San Francisco Municipal Transportation Agency director Ed Reiskin faces a tough challenge tomorrow (Thu/2) at the Board of Supervisors Neighborhood Services and Safety hearing that Sup. Mark Farrell has called on expanding parking meters into new neighborhoods, where Reiskin is expected to face a hornet’s nest of SFMTA critics stirred up by the loss of free street parking and perceptions that the agency is mismanaging public spaces and transit. [UPDATE: Read what happened here.]
Reiskin needs to quell some of the anger that is erupting in the northeast Mission District, Potrero Hill, and other areas slated for new meters enough to prevent increased supervisorial intervention into his independent agency and ensure a transit improvement bond measure planned for next year has a chance of passing – which the agency desperately needs to make improvements to Muni.

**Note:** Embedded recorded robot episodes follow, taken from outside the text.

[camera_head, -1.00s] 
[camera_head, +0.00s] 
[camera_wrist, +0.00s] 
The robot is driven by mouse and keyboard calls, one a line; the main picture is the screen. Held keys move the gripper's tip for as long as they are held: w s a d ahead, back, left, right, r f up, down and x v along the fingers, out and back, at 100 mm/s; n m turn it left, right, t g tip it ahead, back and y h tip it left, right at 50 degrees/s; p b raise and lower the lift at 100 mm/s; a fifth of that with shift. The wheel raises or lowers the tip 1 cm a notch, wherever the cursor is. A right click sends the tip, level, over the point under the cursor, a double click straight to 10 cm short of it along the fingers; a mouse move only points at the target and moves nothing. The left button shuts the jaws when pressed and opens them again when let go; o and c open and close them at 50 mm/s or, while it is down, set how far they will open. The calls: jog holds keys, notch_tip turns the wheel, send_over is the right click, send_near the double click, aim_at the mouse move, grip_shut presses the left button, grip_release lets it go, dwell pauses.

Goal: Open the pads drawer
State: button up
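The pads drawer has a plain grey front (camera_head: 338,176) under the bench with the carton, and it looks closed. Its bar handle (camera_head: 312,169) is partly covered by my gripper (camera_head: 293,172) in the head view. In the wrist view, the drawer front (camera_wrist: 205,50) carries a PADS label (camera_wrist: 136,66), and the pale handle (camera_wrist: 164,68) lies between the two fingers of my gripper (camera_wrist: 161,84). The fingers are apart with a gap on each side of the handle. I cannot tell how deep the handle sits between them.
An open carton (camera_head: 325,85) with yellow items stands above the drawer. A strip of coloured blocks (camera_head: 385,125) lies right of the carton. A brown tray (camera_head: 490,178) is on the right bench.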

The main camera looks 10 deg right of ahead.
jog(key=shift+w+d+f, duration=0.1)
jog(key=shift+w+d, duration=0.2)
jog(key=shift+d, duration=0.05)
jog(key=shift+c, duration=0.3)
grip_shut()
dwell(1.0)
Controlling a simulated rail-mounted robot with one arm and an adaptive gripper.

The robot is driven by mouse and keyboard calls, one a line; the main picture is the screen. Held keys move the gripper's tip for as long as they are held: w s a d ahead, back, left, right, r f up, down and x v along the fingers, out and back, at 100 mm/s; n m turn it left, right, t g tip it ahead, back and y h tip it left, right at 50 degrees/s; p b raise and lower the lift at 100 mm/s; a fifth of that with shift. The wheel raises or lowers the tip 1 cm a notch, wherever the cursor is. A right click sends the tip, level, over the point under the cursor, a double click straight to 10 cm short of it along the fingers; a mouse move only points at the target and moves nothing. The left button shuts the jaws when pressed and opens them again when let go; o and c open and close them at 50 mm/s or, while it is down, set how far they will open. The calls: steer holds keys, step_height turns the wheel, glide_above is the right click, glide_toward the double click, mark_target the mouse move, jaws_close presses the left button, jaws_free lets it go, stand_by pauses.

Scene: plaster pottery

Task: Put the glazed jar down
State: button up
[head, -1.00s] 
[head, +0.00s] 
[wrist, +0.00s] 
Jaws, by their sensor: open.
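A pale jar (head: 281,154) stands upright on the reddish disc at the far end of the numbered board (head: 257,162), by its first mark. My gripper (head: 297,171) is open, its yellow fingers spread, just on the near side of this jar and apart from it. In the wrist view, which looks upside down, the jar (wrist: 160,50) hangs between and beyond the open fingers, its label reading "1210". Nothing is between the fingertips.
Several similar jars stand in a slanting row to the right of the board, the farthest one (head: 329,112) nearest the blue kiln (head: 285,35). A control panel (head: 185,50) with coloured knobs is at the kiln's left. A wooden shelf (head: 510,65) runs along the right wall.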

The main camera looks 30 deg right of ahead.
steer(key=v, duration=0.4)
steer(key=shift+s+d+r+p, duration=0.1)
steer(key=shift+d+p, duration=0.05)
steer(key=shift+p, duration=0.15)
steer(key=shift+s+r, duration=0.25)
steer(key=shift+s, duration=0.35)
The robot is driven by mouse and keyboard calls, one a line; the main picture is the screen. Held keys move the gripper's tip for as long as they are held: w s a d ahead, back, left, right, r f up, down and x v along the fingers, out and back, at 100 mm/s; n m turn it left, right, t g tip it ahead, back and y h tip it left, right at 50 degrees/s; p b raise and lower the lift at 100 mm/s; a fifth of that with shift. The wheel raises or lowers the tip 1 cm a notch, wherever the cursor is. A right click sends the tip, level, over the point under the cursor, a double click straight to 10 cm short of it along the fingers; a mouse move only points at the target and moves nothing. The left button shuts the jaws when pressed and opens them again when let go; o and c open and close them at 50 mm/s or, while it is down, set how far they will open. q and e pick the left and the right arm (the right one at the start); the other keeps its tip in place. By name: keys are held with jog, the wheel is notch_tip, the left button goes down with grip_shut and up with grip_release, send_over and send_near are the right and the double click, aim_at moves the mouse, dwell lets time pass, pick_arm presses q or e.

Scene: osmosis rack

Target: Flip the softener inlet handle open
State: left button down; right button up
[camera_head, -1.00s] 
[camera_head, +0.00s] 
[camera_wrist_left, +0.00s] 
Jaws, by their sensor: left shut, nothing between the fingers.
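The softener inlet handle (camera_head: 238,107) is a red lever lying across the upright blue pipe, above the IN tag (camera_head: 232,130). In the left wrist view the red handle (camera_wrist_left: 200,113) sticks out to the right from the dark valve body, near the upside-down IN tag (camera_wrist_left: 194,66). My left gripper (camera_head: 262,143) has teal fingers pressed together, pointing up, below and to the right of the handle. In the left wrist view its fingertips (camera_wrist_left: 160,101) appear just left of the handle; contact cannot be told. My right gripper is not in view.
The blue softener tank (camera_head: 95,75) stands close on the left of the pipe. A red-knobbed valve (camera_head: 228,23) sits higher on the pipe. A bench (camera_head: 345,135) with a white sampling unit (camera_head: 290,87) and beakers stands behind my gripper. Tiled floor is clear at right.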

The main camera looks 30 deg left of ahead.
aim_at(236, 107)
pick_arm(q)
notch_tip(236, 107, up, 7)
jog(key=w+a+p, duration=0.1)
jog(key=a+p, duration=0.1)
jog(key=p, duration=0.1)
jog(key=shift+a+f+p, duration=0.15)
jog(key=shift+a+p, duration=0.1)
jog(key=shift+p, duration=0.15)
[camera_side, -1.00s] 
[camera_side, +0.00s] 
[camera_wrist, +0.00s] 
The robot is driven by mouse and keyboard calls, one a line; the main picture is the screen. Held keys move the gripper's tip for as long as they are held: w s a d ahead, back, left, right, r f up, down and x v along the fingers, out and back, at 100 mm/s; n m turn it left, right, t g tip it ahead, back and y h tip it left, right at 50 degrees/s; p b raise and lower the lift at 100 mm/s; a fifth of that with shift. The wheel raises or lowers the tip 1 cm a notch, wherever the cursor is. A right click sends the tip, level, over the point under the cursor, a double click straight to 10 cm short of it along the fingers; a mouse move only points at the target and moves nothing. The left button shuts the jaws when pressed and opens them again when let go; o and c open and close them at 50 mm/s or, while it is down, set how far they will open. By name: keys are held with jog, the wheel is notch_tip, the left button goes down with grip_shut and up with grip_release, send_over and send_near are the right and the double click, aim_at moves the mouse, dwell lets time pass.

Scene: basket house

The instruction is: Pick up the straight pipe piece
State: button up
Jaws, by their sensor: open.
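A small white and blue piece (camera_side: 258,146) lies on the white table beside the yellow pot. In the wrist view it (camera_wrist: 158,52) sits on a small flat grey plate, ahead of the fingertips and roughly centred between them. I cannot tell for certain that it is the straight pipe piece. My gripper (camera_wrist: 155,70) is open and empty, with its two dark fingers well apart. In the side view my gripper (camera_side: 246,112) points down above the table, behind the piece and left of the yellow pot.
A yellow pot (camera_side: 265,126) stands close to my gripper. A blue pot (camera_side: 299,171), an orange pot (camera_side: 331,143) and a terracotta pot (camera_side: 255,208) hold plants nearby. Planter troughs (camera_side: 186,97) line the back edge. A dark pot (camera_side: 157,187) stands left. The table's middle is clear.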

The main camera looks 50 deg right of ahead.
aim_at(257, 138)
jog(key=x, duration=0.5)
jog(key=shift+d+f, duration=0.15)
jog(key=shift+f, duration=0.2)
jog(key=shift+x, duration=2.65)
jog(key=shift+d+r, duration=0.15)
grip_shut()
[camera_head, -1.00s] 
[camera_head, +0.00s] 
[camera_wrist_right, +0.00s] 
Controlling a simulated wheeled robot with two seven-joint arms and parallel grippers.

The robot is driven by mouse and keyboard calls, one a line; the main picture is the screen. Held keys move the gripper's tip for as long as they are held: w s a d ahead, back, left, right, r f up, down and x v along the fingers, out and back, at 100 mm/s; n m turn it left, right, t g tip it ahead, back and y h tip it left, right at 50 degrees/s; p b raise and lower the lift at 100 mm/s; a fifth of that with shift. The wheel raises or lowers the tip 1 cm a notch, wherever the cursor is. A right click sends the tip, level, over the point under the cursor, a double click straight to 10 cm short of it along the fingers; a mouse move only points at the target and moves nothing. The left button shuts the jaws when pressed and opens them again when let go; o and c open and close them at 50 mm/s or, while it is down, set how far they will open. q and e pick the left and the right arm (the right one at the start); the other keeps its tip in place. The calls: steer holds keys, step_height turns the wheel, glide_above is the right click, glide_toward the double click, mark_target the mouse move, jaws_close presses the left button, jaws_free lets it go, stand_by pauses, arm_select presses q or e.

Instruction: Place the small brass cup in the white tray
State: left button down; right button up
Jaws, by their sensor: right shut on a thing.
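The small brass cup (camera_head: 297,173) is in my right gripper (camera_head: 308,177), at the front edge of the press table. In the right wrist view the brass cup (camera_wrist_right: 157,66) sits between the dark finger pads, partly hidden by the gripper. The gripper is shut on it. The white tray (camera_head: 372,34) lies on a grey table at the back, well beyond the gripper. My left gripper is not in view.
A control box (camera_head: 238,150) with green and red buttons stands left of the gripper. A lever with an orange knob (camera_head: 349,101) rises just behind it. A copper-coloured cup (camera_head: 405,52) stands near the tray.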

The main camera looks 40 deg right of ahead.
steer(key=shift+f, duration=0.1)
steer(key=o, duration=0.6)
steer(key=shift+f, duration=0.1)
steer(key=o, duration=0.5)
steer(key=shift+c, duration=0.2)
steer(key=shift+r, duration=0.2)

“We appreciate the opportunity to share information on how we’re trying to create more parking availability and ease congestion,” SFMTA spokesperson Paul Rose told us.
Jay Primus, who manages the SF Park variable price meter program for the SFMTA, told us he’s seen the presentation that Reiskin will be giving and finds it compelling, even though he knows better than anyone that, as Primus said, “Parking is always a difficult subject, particularly in an area as dense as San Francisco.”
It’s hard to imagine what might satisfy the SFMTA’s staunchest critics, who have created websites blasting and lampooning the agency’s every action and formed opposition groups that use militant rhetoric.
Mary Eliza is the spokesperson for Eastern Neighborhoods United Front, which has whipped up critics of the parking plans with calls to “FILL THE HALL. Raise your flag and wear your colors.” Speaking to the Guardian, she cited a litany of complaints and deep, conspiratorial suspicion of the SFMTA and its agenda, which is why she said critics have appealed to the supervisors.
“We’re not dealing much with the MTA anymore, we’re dealing with the supervisors because we think it’s our best chance to get anything accomplished,” Eliza told us.
They seem to have found a sympathetic audience with Farrell, a conservative from the westside, where pro-car ideologies are strongest. “Even as a transit first city, San Franciscans deserve to have reasonable parking situations in their neighborhoods. With plans under discussion to expand SFMTA’s number of parking meters citywide, every potentially affected neighborhood deserves to have extensive input into and thorough understanding of SFMTA’s upcoming plan,” Farrell wrote in calling for the hearing.
Primus said the SFMTA does try to be responsive to community concerns, noting that when its plans for new meters in the northeast Mission, Potrero Hill, and Mission Bay ran into strong community opposition in 2011, officials delayed the plans to gather more data and do more community outreach, separate the proposals, and remove them from the SF Park pilot program.
They are now finishing work on the Mission plan, which should come out this summer, after they do more work on solving issues raised by car repair and other light industrial businesses. But Primus said parking scarcity and good transit access in the area make it “an area where good parking management is all the more important.”
Then comes Potrero Hill, where the anti-meter furor appears to be strongest. But with increased development planned for the area, Primus noted that the community and Board of Supervisors have already called for more active parking management by the SFMTA: “All these parking policies were called for in the Eastern Neighborhoods plan, so it was already approved by the supervisors.”